また、発展途上国等の未電化地域においては、発電所の建設や電力網11の敷設など大規模な設備投資を必ずしも要しないという利点がある。最も電気を必要とする地域に単独又は複数の本設備を優先的に設置し、必要に応じてそれらを相互に接続することで太陽光発電ネットワークの拡張を図る。そのようにして、順次に連携の拡大を実現することにより、太陽光エネルギーを有効に活用して持続可能性が高く、分散型のために安定性に優れたエネルギー管理基盤を様々な場所に低コストで構築することが可能となる。
太陽光発電設備1
発電装置2
放電装置3
蓄電装置4
車両収納装置5
電力ライン6
情報ライン7
建物8
電動車9
情報通信端末10
電力網11
通信網12
ブロックチェーンネットワーク13
データベース14
仮想通貨15
クレジットカード16

Claims (3)

  1. 発電装置・放電装置・蓄電装置・車両収納装置を備え、
    外部の接続対象との間で、電力ラインによる電気の送受、及び、情報ラインによる情報の送受を行うことが可能であり、
    電気の送受を管理するエネルギーマネジメントシステムと、
    前記発電装置・前記放電装置・前記蓄電装置・前記車両収納装置を管理するシステムコントロールユニットとが連携して、これらの内部及び前記接続対象との間における電気の送受を実行する系統連系型の太陽光発電設備であり、
    前記発電装置は、ソーラーパネルで発電した電気を前記放電装置に送電し、
    前記放電装置は、前記発電装置から受電した電気を必要に応じて電流変換を行い、前記蓄電装置・前記車両収納装置・前記接続対象との間における双方向的な電気の送受を媒介し、
    前記蓄電装置は、前記放電装置の媒介により、前記発電装置・前記車両収納装置・前記接続対象から受電した電気を蓄電し、必要に応じて前記放電装置に送電し、
    前記車両収納装置は、少なくとも支柱と前記発電装置の前記ソーラーパネルを上部に載置する屋根とを有し、前記車両収納装置に接続される前記接続対象との間で電気の送受が可能であることを特徴とする太陽光発電設備。

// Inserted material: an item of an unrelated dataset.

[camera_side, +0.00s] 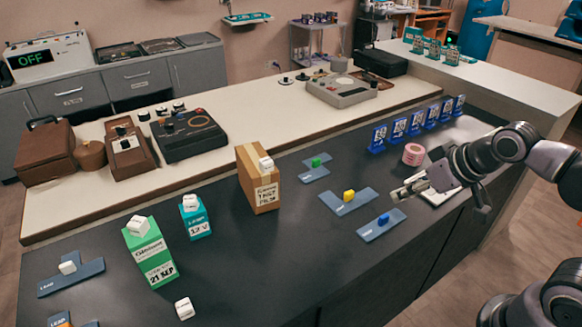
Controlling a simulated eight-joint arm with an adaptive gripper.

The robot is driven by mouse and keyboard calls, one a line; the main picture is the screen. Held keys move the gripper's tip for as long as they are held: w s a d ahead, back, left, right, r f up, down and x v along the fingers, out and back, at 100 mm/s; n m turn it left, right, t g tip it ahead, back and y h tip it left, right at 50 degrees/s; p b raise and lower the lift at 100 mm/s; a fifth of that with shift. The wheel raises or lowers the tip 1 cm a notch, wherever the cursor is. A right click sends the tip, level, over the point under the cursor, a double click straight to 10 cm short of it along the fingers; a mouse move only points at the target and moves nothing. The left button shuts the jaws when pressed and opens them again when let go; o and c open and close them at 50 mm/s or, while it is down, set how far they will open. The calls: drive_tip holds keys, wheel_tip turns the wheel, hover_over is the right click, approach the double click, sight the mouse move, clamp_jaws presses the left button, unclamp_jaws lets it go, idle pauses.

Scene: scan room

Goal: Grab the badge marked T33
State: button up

  2. ルーティング機能・ブロックチェーンデータベース機能・ウォレット機能を有し、ブロックチェーンネットワークとの間で前記情報ラインによる情報の送受が可能であり、前記接続対象との間で実行する前記電力ラインによる電気の送受に関する情報をブロックチェーンに基づき分散型台帳管理することが可能であることを特徴とする請求項1記載の太陽光発電設備。
  3. 請求項2記載の前記太陽光発電設備を相互に複数接続して構成する太陽光発電ネットワークであり、各々の前記太陽光発電設備の前記電力ラインによる前記太陽光発電ネットワークに接続された前記太陽光発電設備及び前記接続対象との間での双方向的な電気の送受と、各々の前記太陽光発電設備の前記情報ラインによる前記太陽光発電ネットワークに接続された前記太陽光発電設備及び前記接続対象との間での双方向的な情報の送受とが可能であり、各々の前記太陽光発電設備が双方向的に交換し合う前記発電装置の発電情報及び前記蓄電装置の蓄電情報に基づき、各々の前記太陽光発電設備における発電及び蓄電の平準化を自律的に実行することが可能であることを特徴とする太陽光発電ネットワーク。